All of you have written job descriptions containing these requirements. Don’t deny it. You have. Every employer has. Ladies and gentlemen, people with disabilities meet these criterion. In order to survive in today’s society, we’ve become resourceful, adaptable people who understand the value of differentiation, who can plan ahead, and who are the consummate collaborators. We must possess this core skill set in order to function at any level in today’s world.

I refer to this as “Disability Darwinism.” Over time, all of us with disabilities accommodated our unique circumstances. This evolution makes us exceptionally valuable to companies and organizations who want to excel.
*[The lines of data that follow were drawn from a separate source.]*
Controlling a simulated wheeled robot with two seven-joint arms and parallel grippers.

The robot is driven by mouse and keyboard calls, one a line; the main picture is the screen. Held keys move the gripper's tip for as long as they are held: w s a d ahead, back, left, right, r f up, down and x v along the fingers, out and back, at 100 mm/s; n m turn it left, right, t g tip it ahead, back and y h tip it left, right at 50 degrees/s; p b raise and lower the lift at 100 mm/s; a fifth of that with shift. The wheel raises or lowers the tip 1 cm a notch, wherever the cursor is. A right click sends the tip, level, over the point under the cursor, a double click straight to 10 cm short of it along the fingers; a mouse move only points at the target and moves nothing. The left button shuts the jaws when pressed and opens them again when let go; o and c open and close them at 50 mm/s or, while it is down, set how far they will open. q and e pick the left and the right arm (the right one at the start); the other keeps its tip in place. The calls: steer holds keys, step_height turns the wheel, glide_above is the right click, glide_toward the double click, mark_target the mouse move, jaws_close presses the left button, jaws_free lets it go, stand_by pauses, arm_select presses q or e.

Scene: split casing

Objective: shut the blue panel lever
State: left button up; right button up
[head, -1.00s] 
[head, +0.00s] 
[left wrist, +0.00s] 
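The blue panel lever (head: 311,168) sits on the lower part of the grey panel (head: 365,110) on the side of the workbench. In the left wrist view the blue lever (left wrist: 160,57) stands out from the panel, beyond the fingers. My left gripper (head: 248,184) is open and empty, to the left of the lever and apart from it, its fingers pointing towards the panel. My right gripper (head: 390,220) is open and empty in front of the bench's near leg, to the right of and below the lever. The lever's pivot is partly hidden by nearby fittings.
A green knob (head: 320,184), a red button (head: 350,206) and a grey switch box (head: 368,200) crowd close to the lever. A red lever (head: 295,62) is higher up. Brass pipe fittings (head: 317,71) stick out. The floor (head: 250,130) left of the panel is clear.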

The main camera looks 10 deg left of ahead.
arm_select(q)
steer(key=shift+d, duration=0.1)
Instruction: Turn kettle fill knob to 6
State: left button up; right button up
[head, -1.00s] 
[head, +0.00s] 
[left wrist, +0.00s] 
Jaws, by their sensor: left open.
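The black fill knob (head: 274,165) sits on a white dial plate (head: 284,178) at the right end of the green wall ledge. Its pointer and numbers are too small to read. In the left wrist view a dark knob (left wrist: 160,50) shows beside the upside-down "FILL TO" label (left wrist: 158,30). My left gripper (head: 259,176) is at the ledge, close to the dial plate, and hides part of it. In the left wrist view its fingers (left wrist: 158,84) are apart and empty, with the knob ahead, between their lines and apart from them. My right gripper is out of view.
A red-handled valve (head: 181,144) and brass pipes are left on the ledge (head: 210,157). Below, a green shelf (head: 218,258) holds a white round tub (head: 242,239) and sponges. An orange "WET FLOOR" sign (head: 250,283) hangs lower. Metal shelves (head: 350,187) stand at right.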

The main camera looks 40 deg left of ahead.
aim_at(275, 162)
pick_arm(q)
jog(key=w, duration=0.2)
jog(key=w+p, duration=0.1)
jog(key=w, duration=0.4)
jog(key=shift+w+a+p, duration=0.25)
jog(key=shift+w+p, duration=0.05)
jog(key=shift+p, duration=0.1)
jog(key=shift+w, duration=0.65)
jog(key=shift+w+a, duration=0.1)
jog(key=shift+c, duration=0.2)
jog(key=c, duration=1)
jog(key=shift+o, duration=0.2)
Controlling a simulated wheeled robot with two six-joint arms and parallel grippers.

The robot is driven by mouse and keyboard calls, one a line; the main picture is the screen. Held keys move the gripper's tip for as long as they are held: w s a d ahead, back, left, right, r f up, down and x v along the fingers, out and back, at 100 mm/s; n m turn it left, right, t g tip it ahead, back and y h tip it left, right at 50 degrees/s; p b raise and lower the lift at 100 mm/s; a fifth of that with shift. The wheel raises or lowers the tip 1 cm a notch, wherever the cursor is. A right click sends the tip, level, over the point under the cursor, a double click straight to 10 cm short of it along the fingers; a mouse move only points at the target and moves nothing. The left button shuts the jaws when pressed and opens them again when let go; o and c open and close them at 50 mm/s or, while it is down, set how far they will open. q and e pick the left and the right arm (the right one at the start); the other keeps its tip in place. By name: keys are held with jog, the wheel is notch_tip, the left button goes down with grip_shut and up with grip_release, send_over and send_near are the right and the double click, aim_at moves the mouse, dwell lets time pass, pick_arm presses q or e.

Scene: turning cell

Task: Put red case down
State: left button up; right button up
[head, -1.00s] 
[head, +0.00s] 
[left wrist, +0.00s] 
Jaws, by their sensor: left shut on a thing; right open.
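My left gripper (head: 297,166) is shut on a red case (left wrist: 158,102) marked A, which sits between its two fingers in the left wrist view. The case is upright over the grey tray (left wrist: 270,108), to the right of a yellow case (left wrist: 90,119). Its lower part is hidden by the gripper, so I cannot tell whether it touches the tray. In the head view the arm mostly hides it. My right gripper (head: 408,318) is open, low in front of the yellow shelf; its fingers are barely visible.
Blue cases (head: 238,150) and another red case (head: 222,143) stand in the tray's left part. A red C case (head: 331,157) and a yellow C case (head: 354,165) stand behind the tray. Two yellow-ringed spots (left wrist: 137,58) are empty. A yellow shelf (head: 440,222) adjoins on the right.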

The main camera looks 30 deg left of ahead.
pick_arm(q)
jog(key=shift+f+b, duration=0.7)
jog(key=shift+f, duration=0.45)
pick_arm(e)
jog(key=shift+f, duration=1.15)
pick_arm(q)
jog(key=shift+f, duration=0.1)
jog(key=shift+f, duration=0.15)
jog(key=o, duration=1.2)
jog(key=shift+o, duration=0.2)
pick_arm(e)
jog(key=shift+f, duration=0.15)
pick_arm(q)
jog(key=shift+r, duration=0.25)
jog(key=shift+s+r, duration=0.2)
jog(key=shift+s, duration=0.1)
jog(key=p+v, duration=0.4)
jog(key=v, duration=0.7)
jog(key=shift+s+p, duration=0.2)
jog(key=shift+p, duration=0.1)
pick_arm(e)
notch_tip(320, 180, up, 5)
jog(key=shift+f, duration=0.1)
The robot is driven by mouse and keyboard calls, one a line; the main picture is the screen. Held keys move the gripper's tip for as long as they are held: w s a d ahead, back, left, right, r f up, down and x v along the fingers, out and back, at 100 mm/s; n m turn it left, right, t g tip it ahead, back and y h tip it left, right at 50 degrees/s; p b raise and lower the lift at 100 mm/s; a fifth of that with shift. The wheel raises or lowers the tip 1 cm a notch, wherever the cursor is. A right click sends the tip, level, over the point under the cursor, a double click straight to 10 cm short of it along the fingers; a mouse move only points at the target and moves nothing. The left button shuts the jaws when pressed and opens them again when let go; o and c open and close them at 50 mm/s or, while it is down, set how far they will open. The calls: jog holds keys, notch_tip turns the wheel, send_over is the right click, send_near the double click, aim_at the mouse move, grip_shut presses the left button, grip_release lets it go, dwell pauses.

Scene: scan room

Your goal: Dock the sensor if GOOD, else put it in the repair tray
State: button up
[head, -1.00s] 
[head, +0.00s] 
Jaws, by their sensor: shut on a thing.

I’ve already admitted that people with disabilities are not unusually bashful about asking for assistance. So, this request will not surprise you. I need your help to enlighten the employer community.

Please go forward throughout the land and explain the “Disability Darwinism” concept. Tell others about the highly desirable skill sets that people with disabilities naturally possess. Stress that the word “ability” is housed within the word “disability.”

Urge them to hire people with disabilities. By so doing, they’ll be advancing their own organization’s competitive standing and providing the person with a disability an opportunity to do what comes naturally to him.

I appreciate the wonderful opportunity to join you this morning. Thank you for your commitment to the full employment of people with disabilities in this community and elsewhere. Best wishes to you all!